Just minutes before a potentially messy and expensive Supreme Court trial over a $5m private jet was due to start this morning, Clive Palmer and Queensland Nickel liquidators did a deal.
For more than a year, the two parties have been battling in the courts over the ownership of the Cessna Citation X private jet, on which Mr Palmer’s Queensland Nickel paid the $US250,000 deposit in 2011.
The rest of the $US4.55 million purchase was paid by Mr Palmer’s Palmer Leisure Australia on October 18, 2011, after Queensland Nickel tipped $40 million into the resources magnate’s Coolum golf resort.

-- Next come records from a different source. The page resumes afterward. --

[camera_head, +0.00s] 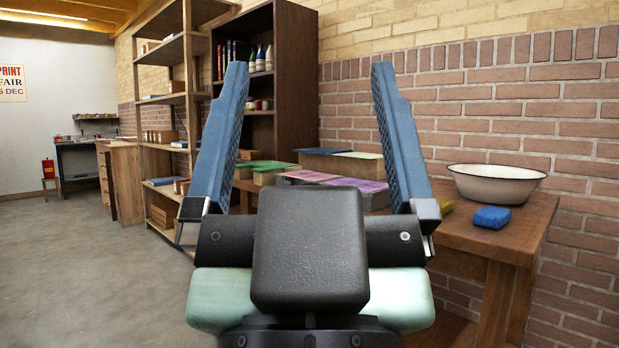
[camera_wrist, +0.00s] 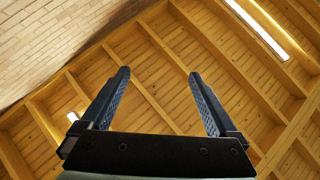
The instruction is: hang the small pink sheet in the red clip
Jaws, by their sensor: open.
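My gripper (camera_head: 310,68) is open and empty, raised in front of the head camera with its two blue fingers pointing up. It also shows open in the wrist view (camera_wrist: 158,74), against the ceiling. Pink and purple sheets lie on the table behind my gripper: a pinkish one (camera_head: 308,176) and a more purple one (camera_head: 358,184). I cannot tell which, if either, is the small pink sheet. My gripper is apart from them and partly hides that area. I see no red clip in either view.
The wooden table (camera_head: 500,240) stands at the right against a brick wall. It holds a white basin (camera_head: 496,184), a blue sponge-like block (camera_head: 492,217) and green-topped stacks (camera_head: 270,172). A dark bookcase (camera_head: 297,70) and open shelves (camera_head: 160,90) stand behind. The floor at left is clear.

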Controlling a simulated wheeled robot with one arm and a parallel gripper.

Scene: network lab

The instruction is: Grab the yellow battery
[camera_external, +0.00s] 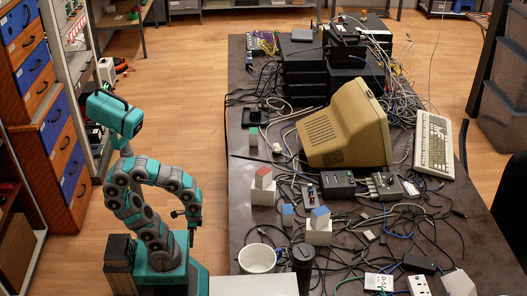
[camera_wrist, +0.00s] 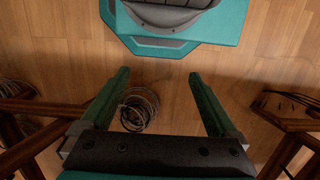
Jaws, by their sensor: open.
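I cannot make out a yellow battery in either view. It may be hidden or too small among the clutter on the dark table (camera_external: 240,190). My gripper (camera_external: 184,226) hangs low beside the table's left edge in the external view, off the tabletop. In the wrist view my gripper (camera_wrist: 159,82) has its two teal fingers wide apart. Nothing is between its fingertips but the wooden floor far below.
A beige monitor (camera_external: 340,130), a keyboard (camera_external: 434,144), small blocks, boxes and tangled cables crowd the table. Drawers (camera_external: 55,120) line the left. A cable coil (camera_wrist: 138,109) lies on the floor.

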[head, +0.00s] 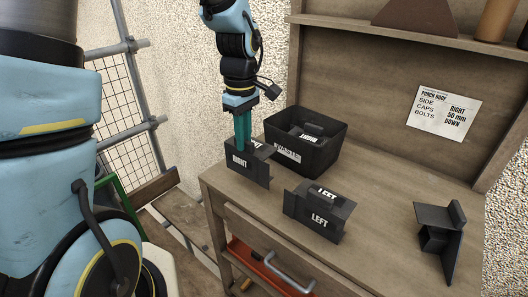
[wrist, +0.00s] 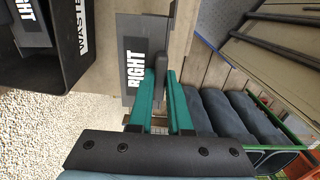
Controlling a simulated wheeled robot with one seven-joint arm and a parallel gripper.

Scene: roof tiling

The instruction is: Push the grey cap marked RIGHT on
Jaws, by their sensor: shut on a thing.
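The grey cap marked RIGHT (head: 241,162) is at the left end of the bench top, left of the black bin. It also shows in the wrist view (wrist: 132,66), its face marked RIGHT towards the camera. My gripper (head: 242,146) comes down from above with its teal fingers at the cap's upper part. In the wrist view the fingers (wrist: 162,84) are shut on a dark upright part of the cap. I cannot tell whether the cap rests on the bench or is just clear of it.
A grey cap marked LEFT (head: 320,216) stands on the bench (head: 378,222). A black bin marked WASTE (head: 325,154) holds another grey cap. A dark bracket-like piece (head: 440,240) lies at right. A note (head: 446,112) hangs on the back board. An orange drawer or case (head: 262,268) is below.

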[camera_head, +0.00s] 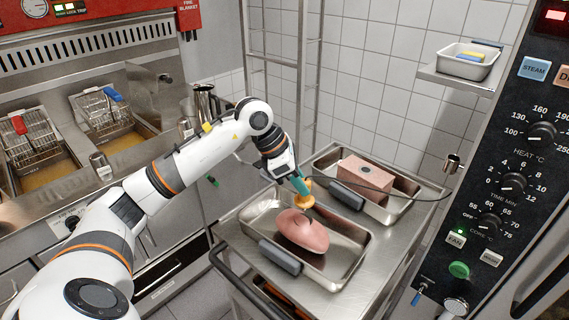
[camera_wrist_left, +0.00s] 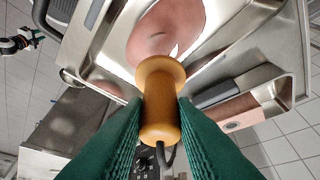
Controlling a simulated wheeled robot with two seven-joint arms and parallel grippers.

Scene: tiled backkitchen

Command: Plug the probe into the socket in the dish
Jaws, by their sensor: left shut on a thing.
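The probe has an orange handle (camera_head: 306,187) with a dark cable and also shows in the left wrist view (camera_wrist_left: 160,100). My left gripper (camera_head: 300,183), with green fingers, is shut on this handle. It holds the probe over a pink oval piece (camera_head: 302,232) in the front metal dish (camera_head: 349,262). In the left wrist view the handle's flange covers part of this piece; I cannot tell whether the tip touches it. A pink block (camera_head: 364,176) with a small round mark (camera_wrist_left: 232,125) lies in the rear dish (camera_head: 396,212).
Both dishes stand on a steel trolley (camera_head: 345,301). The probe's cable (camera_head: 413,199) runs across the rear dish towards the oven panel (camera_head: 490,200) at the right. A shelf with a small tray (camera_head: 466,65) is above. Fryers (camera_head: 70,150) stand at the left.

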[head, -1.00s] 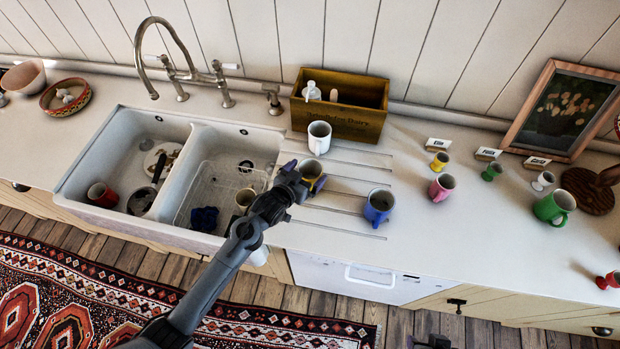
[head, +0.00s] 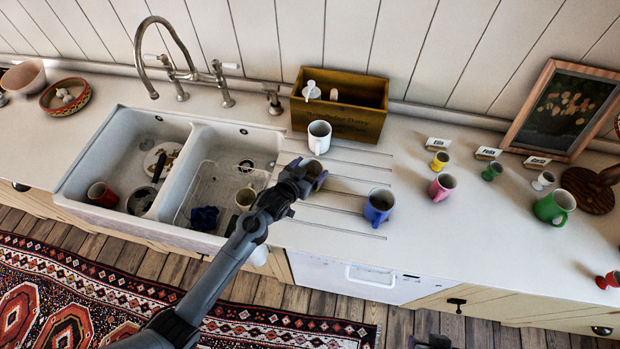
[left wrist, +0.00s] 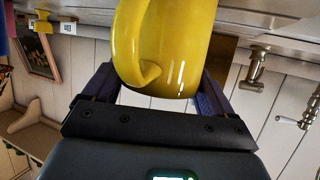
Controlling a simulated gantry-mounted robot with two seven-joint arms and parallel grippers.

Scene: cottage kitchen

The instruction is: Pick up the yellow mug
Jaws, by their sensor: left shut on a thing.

Corporate records showed the plane was intended to be a QN asset, but in June 2012, the plane was “allegedly” sold to Mr Palmer for $5 million — but the registration was never transferred to the former federal MP and he never paid the money.
Today, on the morning a two-day trial was due to begin before Queensland Supreme Court judge John Bond, the warring sides came to an agreement.
“I am pleased to inform you (that) only a few minutes ago a deed of settlement and release (was reached),” said barrister Graham Gibson QC, for general purpose liquidators FTI Consulting.
Mr Gibson said the deal meant Justice Bond no longer had to decide whether Mr Palmer owned the Cessna, or whether Queensland Nickel needed to be repaid the operating and maintenance costs for the aircraft.
Instead, an undisclosed amount of money — from a multimillion-dollar sum currently being held by the court after another Queensland Nickel related stoush, this time involving mining giant Glencore — will be paid to liquidators.
The deal has the effect of settling two of more than a dozen civil cases before the Supreme Court over Queensland Nickel’s collapse.